Similarly, students need to learn how to make things - or perhaps, more accurately, to relearn. "Information" consists not just of facts but of techniques and alternative modes of expressions - what Edward Tufte calls "dimensions." Our failure to work beyond the flat screen and (sometimes) flatter page represents an unfortunate tendency in higher education to value document over text - and finished product over complex process. An interactive 2- or 3-d timeline that can be rearranged, added to, scrolled and zoomed, can convey the complexities of a moment (made up of many layers) in a way that a written paragraph struggles to achieve.


Students love information. They need to learn how to read it


The example of television news channels is useful. It’s a complex visual rhetoric that needs to be untangled without disengaging the component parts. In other words, it’s the interrelation of the parts that is important. All that streaming information is part of a message to us, conveying a sense of our place in the world: we’re media creatures located in a world where foreign policy, as well as local events, matters. Art has long had a vocabulary for interpreting screens like this: the movement of the eye from one line to another determines what order information is delivered in; color creates coherence and signposts. It’s no longer enough for us to teach argumentation in terms of thesis, evidence, warrant: we have to take into account placement, movement, and time. Ironically, in this our students may be better than us; visual rhetorics have come a long way in the last 20 years.


Information needs to be rethought, not just repackaged


My favorite rhetorician, Marshall McLuhan, once said that "in the very Hot Peace since the Second War, it is the highways of the mind that have been found inadequate.” He was referring to the fact that in an age of information, we cannot expect that the same methods of delivery that were formerly adequate – classrooms, lectures – make sense in an age when we’re having to think about many different forms of communication at once. Cognitively, he was saying, it’s time to stop thinking about information as something that is delivered, and start thinking about information as something we travel with and manipulate. Classrooms are geographically bounded spaces, and they’re not a good metaphor to bring online. Students have learned how to “interpret” the spaces of the classroom and the lab, and now they are learning to interpret the layout of online learning environments on the screen, using the tools visual fluency gives them.

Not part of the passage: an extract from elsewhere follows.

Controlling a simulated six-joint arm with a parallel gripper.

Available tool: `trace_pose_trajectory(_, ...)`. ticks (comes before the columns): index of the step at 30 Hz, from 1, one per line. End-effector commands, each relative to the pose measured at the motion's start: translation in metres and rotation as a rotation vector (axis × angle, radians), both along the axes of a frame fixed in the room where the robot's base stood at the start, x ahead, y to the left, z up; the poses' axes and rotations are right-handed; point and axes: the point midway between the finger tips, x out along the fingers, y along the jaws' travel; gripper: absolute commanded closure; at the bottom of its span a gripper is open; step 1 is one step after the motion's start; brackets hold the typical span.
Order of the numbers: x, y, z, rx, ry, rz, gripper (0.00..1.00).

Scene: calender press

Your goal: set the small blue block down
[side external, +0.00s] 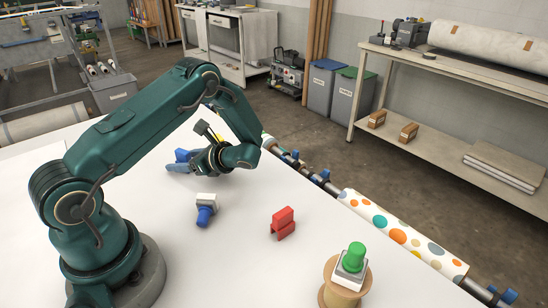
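My gripper (184,163) is low over the left part of the white table, reaching toward the left and back. A small blue block (181,155) shows right at its fingers. A grey-blue piece (179,168) lies just in front of it, and I cannot tell whether that is a finger or a separate thing. The arm and wrist hide part of this spot. I cannot tell whether the fingers are closed on the blue block or only beside it, nor whether the block touches the table. Another blue piece (206,215) stands against a white block (206,199) nearer the camera.
A red block (283,222) stands mid-table. A green cylinder (356,256) sits on a white block on a wooden spool (331,292). A dotted roll (400,235) runs along the far right edge. A bit of yellow (219,138) shows behind the wrist. The table between these is clear.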

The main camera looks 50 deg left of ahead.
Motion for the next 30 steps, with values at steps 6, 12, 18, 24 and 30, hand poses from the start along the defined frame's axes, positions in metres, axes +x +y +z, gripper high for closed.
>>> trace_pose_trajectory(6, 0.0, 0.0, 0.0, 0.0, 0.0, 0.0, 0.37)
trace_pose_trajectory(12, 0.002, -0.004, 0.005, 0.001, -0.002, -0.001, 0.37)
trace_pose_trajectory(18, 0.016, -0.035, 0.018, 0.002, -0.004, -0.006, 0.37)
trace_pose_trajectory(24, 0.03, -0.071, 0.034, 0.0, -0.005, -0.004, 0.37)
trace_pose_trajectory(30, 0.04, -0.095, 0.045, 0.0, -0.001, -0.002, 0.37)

Teachers are the most interactive media around


Finally, all of us remember the teachers who most influenced us, but most often we treat that remembrance as something to save for essay questions and... well... statements of teaching philosophy. We tend to forget how interesting we are to students, both as teachers and people. And we’re unbelievably interactive: we stand in front of the class, walk around behind, kneel down at a lab monitor, draw up quick diagrams, ask questions to which we expect answers. We keep office hours and lab time for one-on-one interaction. We debug code and scan sentences on demand. We wear idiosyncratic clothing, dye our hair, get excited about our research, and sometimes make jokes (usually bad ones). We’re not just talking heads; we are streaming media.